>> start Source excerpt

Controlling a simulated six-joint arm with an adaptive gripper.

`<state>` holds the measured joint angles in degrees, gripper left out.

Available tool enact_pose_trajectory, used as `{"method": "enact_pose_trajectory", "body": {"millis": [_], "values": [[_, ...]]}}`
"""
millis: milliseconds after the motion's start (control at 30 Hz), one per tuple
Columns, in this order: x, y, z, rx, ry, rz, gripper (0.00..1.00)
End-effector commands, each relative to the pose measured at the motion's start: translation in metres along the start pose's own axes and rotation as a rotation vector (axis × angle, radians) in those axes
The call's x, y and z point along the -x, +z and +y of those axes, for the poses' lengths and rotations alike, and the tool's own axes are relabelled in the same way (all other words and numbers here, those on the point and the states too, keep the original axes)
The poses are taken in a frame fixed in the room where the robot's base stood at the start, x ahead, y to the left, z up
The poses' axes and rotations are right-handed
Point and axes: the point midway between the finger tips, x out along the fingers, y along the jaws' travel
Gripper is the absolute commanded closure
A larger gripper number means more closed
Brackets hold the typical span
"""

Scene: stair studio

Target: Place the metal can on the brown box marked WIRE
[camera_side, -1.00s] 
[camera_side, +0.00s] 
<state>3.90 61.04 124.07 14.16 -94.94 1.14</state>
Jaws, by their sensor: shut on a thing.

>> end Source excerpt

__Task to carry out__
Where a line above contains the string "motion", copy that line.

__Exercise result__
millis: milliseconds after the motion's start (control at 30 Hz), one per tuple
End-effector commands, each relative to the pose measured at the motion's start: translation in metres along the start pose's own axes and rotation as a rotation vector (axis × angle, radians) in those axes

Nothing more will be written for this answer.